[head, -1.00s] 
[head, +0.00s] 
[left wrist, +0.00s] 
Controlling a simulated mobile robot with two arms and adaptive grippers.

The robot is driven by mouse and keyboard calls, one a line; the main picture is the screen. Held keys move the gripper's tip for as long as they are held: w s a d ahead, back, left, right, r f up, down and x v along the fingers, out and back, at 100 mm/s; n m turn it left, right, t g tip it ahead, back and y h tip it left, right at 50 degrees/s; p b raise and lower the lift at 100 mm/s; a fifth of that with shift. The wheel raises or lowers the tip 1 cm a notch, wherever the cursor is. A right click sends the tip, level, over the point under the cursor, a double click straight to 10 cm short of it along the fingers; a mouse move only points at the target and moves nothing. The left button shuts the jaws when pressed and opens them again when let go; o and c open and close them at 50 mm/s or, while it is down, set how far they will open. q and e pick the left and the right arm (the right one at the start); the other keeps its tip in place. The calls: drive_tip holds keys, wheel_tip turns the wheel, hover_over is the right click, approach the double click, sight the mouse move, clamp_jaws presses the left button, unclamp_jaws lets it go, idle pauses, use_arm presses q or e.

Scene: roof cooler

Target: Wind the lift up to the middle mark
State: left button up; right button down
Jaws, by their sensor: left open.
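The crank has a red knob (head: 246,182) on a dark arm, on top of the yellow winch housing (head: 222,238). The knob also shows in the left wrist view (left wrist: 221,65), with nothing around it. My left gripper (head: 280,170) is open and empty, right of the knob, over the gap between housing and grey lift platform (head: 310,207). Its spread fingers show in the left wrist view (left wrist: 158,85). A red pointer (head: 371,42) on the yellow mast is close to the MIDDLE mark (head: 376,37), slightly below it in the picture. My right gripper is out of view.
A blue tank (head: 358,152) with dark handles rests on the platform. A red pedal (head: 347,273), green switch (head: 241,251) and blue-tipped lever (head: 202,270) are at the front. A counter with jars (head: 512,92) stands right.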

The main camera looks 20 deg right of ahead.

EXERCISE OBJECTIVE:
Copy the lines from the start of the data verbatim, stopping after the line containing "Controlling a simulated".

TASK ANSWER:
[head, -1.00s] 
[head, +0.00s] 
[left wrist, +0.00s] 
Controlling a simulated mobile robot with two arms and adaptive grippers.

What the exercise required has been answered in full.